B and I have been watching a telenovela, for maybe three or so months albeit non consecutively. (yeah the show has 100 episodes). Usually we don’t commit this long, or should I say I don’t, because B watched How I met your mother to completion a week after internship. Just for context, it’s been three years and I have never finished that show and I am not even sure that I am interested in doing so. The commitment is not my strongest point.
The point isn’t the telenovela though, or how long we have been watching it, but the fact that I woke up with a start from a dream that involved one of the novela stars… Except I couldn’t make sense of the dream either. I should have gone back to sleep, but it is a period night, and my cramps wouldn’t let me sleep. So I was just left to stare up at the ceiling waiting for my painkiller to get to half life. Naturally I try scrolling in my phone, but I am way to fidgety so I just end up plugging in my earbuds and start playing some music.
Coincidentally the first song is talking about running from people who doubt our love. This lyric just gets me grinning sheepishly at how the younger me would be eating up those lyrics. You know how on TV all love stories have the subtle “us against the world… Let’s run away” kinda theme? And I would definitely be putting myself in that space and drawing parallels to my life. Except growing up does a number on you though… And you realize that’s not how life works.

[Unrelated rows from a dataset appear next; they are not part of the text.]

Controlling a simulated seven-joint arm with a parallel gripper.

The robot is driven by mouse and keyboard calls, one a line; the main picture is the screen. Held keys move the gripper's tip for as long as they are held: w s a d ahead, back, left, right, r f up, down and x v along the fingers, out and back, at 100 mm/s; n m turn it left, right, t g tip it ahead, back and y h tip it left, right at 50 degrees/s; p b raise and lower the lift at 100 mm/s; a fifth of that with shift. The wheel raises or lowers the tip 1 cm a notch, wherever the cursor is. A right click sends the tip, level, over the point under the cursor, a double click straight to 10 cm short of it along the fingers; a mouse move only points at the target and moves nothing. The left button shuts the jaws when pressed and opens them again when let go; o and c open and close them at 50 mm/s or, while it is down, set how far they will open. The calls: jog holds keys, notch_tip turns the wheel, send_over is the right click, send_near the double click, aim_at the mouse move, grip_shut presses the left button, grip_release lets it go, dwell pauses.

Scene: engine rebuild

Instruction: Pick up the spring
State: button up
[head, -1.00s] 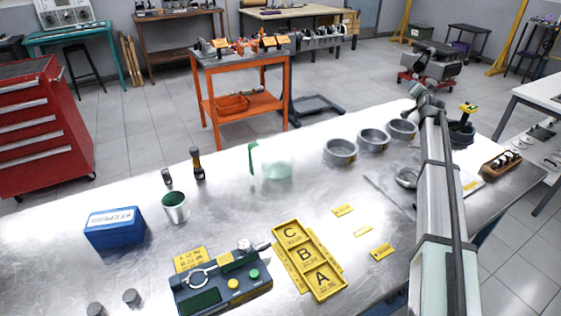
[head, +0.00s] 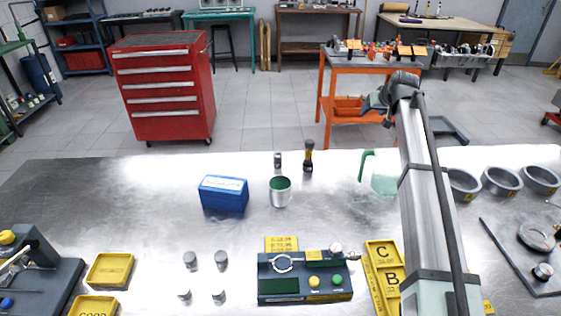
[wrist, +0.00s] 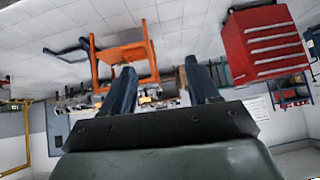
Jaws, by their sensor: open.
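I cannot make out a spring for certain in either view. Several small grey cylindrical parts (head: 221,260) stand on the metal table at the front, left of the gauge box; they are too small to tell whether any is a spring. My gripper (wrist: 160,66) shows in the wrist view with its two dark fingers apart and nothing between them. In the head view the arm's far end (head: 378,101) is raised beyond the table's back edge, well away from the small parts.
A gauge box (head: 305,277), yellow lettered tray (head: 383,250), blue box (head: 223,194), metal cup (head: 280,192) and clear green-handled jug (head: 383,184) stand on the table. Yellow trays (head: 110,270) lie front left, grey rings (head: 501,181) right. The table's left back is clear.

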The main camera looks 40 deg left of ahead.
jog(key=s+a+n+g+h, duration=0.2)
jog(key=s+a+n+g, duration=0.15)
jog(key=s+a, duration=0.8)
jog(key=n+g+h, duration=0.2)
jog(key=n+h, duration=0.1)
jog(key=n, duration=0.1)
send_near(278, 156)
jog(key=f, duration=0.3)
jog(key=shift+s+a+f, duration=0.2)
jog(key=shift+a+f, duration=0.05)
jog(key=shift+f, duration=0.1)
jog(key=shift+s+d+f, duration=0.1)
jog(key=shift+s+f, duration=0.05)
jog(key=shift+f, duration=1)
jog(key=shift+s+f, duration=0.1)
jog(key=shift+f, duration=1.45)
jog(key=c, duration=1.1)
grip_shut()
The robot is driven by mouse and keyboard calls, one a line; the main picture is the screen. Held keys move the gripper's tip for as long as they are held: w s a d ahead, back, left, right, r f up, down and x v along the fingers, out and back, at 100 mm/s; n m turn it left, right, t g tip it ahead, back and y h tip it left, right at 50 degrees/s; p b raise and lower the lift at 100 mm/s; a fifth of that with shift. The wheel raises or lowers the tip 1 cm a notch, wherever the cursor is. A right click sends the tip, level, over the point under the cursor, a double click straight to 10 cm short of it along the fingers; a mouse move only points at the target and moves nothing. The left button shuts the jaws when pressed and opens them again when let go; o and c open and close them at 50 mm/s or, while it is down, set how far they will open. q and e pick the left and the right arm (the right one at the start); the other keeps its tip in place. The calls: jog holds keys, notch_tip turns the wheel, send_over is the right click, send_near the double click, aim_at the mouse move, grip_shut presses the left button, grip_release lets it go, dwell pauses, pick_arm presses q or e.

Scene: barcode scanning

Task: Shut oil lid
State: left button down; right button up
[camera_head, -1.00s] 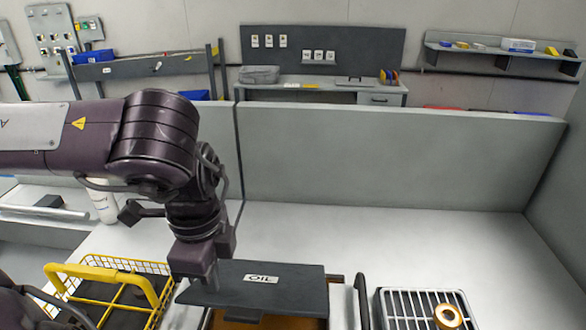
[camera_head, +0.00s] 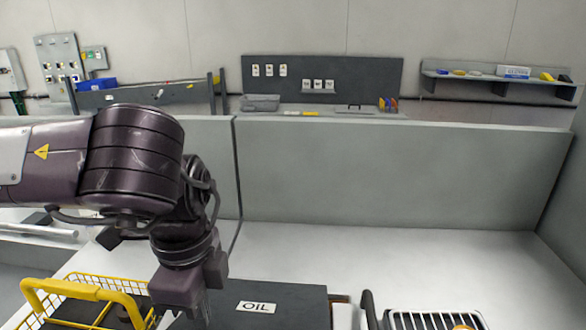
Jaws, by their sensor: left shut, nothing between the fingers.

You realize that you (or your love) is not an unstoppable force and no situation is really an immovable object. You know how situations, especially external are present in a way that suggests you have to deal with certain people you don’t like or who don’t like you and resolve that in those shows? In real life, you don’t have to confront anything that you don’t want, or escape to Timbuktu either (mostly because you don’t have money and immigration laws are impossible)… You realize that nobody is worth your peace of mind or disrupting the consistency in routine or residence of your life.
And sometimes in the process you learn that even the people that doubt your love either don’t matter enough to make you run away or they don’t exist… It’s just like the way we grew up thinking we have haters because some famous people (who have actual haters) had some deep motivating hater quotes. And the quotes were fire, but they just don’t apply to us. We (at least most of us) will never grow to that level of importance, so we don’t get to have or worry about haters. Which if you really think about, is a good thing actually.
I need to go before I start another lyric breakdown…. cuddles with B are calling and I need to whisper in his ear some nice things and nonesence to his half awake self, I just might use these lyrics, or worse try to shuffle or do the robot because this beat is fire.